ASCAP managed to renegotiate that rate up to 1.85% in December, but now BMI has won an improvement on that up to 2.5% in the latest court ruling. BMI actually asked for 3.825% initially, but was only granted the lower number.

This was an interesting development for a couple of reasons. Songwriters and publishers will get paid more, which is always a good thing. But the fact was that BMI was forced into this since many large publishers like Sony/ATV, Universal Music Publishing, and BMG Publishing pulled out of BMI and renegotiated their own deals with Pandora. They also settled at the 2.5% mark.

The 2.5% rate is about a 33% increase, so songwriters and publishers can rejoice in that fact, but it's only for non-interactive part of the streaming business. Unfortunately more money is being collected on the interactive part of the business from services like Spotify, but that money flows through the record labels first instead of a PRO or publisher before it gets to the songwriter. Until that changes, songwriters will continue to get the short end of the royalty stick.

Wednesday, May 20, 2015

The Death Of The 1 Hit Wonder

1 Hit Wonders image
For almost a hundred years Billboard has been producing music charts, and artists that have a single hit then drop into oblivion have always played a major part in them. These "1 hit wonders" either come and go (like Keith's "98.6" in 1967) or hit the oldies circuit (Nena with "99 Luft Ballons" in 1983), but every year the charts are littered with them.

Except that there are fewer and fewer 1 hit wonders every year.

An analysis of the last 50 years of Billboard's Hot 100 singles chart by Priconomics found that in recent years the number of artists with a hit has declined to an all-time low.

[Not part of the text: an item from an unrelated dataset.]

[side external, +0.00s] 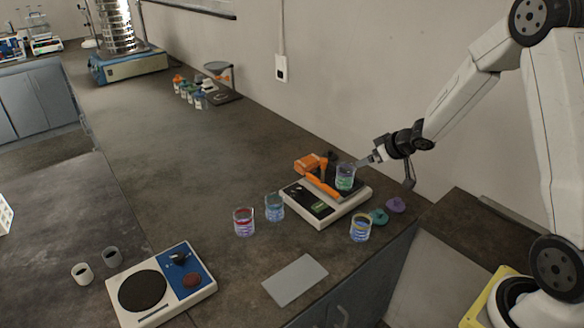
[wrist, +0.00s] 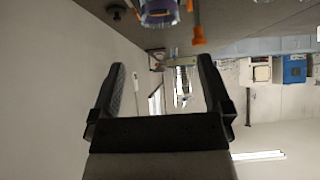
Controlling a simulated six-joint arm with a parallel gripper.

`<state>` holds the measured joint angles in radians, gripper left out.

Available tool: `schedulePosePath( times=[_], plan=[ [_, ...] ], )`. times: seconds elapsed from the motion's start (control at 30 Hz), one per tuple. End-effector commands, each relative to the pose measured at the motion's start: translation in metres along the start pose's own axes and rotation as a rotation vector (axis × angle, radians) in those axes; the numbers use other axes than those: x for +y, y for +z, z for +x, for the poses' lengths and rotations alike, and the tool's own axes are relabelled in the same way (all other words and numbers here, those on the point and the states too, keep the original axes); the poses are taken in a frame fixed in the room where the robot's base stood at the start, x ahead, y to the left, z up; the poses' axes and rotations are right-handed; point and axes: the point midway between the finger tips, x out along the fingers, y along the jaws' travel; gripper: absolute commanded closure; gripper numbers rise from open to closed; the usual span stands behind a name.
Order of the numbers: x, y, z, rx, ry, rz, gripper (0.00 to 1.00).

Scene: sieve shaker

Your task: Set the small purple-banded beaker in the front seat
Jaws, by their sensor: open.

1 hit wonders decline image
Why? For one thing, songs now stay on the charts longer than at any time in history. Before 1985 it was uncommon for a song to stay on the charts for more than 50 weeks but now it happens regularly, like Sam Smith's "Stay With Me" at 54 weeks and counting. Now a Katy Perry song is likely to stay on the charts nearly 3 times longer than the average Beatles hit from the 60s.

Obviously, the music industry would rather there be more hits as it would be better for business and possibly build more careers. Radio, unfortunately, doesn't see it that way.

Radio needs listener attention to keep its ratings, so it's to their benefit to play songs that everyone knows for as long as it can.

That said, the music business is putting much more energy into promoting established artists than trying break someone new, which perpetuates the cycle.

Regardless, there are fewer new hits to listen to every month, and we're all the worse for it. Just image how boring oldies radio will be 20 years from now.

Tuesday, May 19, 2015

How Much Money Does A Hit Generate From Spotfy?

If you listen to many artists complain about Spotify, you'd think that they're making almost no money at all from the service. That's probably true for artists that don't get many plays per month (and when it comes to streaming, a million is not that many), but for others with a real hit on their hands it can be substantial.

Spotify has a nice page that explains how it pays royalties, and on it there's a chart that shows the payout of 5 different "hits." Of course, the definition of a hit is different for different types of acts. For instance, a hit for an indie band is gauged far differently than a hit a mainstream artist.
Chart from Spotify

As you can see, a global hit album actually returns quite a bit in monthly income at $425,000. In fact, even a huge single can pay out at least as much or more, with a good example being the Marc Ronson/Bruno Mars hit "Uptown Funk" doing twice that amount.

One of the good points of streaming is that unlike a sale where the customer buys the album or song just once, in this case the customer may stream it month after month, thereby generating continued income.

But the problem for the artist isn't how much is generated in royalties - it's how much actually trickles down after the record label takes their cut, and this has been the problem all along. 

If a hit has generated $400,000, the typical artist would probably only see $80,000 (on a 20% deal). Of course, if the artist still owes the label money from recording or advances, that figure could be considerably less than that.

As you can see, there's a lot of money being generated in music streaming, it's just not actually making it to the artist. In other words, same as it ever was.

Monday, May 18, 2015

Artists Use Uber To Release New Music

Britney Spears Uber promotion image
It seems that the car service Uber is becoming more than a taxi. It's also a way to deliver and even break new music to fans.

Britney Spears released her new single "Pretty Girls" on May 3rd using Uber as the "vehicle" to get the word out. She jumped on Twitter and Facebook during the day telling fans that they could be the first to hear the song in in Los Angeles and wanted to take a brief joy ride to have a listen.

At midnight Uber customized SUVs were available free for up to 30 minutes to those that registered, who could then hear the song before anyone else.

Fans were told to open up the Uber app on their phone between 3 and 9PM, then enter the promo code PRETTYGIRLS in the promotions section to unlock the Britney vehicle option. Winners were on a first come, first serviced basis and were also then eligible to win a prize of 2 tickets to a Britney concert.

Whether you like Ms. Spears and her music or not, you have to admit that this promotion is pretty good out-of-the-box thinking. It combines a nice combination of new and old technology to do what promotion departments have been doing for a very long time - breaking a song.

That being said, the song wasn't exactly a smash, reaching only #29 on the Billboard Hot 100 chart, proving that even a good promotion can't make a hit if the song isn't killer to begin with.